SCM Press recently released Only One Way?: Three Christian Responses to the Uniqueness of Christ in a Religiously Pluralistic World. The book presents three theologians’ perspectives on religious pluralism in critical dialogue. These theologians’ past expressions suggest Only One Way’s content:
Gavin D’Costa, Roman Catholic theologian, has rejected absolute religious pluralism (see Gavin D’Costa, The Impossibility of a Pluralist View of Religions, 32 Rel. Stud. 223 (1996)) as fundamentally flawed. That view could not, for example, evaluate the truth claims of the Deutsche Christen (“German Christians”), who equated Nazism and gospel and were known to preach in SA uniforms; and the Bekennende Kirche (“Confessing Church”), who refused to embrace Nazified, Christo-Aryanism (see Richard J. Evans, The Third Reich in Power 223–28 (2005)). In an absolute-pluralist view, how could one distinguish between Reichsbischof (“Reich Bishop”) Müller, who preached Hitler, the national redeemer, and Pastor Dietrich Bonhoeffer, who defied National Socialism and was hanged for his involvement in a plot to assassinate Hitler? (See D’Costa at 226; Evans at 228).
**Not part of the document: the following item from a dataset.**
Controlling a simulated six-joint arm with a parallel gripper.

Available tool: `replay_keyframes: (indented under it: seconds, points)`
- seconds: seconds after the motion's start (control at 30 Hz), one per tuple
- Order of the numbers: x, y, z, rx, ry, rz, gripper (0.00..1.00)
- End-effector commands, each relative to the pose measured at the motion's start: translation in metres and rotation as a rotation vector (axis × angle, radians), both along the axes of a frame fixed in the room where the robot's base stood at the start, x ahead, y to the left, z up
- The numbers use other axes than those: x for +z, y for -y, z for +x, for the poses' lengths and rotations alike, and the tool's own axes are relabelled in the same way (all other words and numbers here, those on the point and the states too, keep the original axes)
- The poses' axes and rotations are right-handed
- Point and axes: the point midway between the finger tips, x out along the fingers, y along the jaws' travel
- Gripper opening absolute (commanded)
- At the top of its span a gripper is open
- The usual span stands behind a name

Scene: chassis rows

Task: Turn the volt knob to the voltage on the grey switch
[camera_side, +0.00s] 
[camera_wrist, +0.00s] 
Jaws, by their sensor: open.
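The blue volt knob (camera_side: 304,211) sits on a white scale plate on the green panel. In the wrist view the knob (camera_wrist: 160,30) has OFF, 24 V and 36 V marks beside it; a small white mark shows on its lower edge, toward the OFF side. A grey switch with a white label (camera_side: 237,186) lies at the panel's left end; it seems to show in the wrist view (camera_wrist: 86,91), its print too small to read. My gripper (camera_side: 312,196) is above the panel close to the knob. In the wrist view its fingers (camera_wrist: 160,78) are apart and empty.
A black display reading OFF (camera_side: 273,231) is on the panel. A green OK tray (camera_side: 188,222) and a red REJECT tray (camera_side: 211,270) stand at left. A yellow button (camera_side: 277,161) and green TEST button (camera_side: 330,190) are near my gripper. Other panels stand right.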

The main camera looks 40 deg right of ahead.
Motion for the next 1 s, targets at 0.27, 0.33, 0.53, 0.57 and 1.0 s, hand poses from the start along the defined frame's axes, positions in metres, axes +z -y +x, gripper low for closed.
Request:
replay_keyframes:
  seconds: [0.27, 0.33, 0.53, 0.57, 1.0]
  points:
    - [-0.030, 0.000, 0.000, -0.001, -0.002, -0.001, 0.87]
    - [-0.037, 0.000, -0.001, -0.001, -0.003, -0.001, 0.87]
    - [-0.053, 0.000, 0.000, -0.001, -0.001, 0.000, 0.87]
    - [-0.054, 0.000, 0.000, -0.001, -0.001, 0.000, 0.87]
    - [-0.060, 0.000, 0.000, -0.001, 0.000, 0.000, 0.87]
For an account of Bonhoeffer’s defiance of Nazism, pastoral rebellion (he founded an illegal seminary), and eventual execution on April 9, 1945, eleven days before Berlin’s fall, watch Bonhoeffer (Journey Films 2003).
By analogy, from D’Costa’s examples, absolute pluralism would also prevent us, say, from distinguishing between the Islam that gave rise to the 9/11 attacks and the ancient, peaceful, and culturally profound Islam that abhors the violence that occurred on 9/11.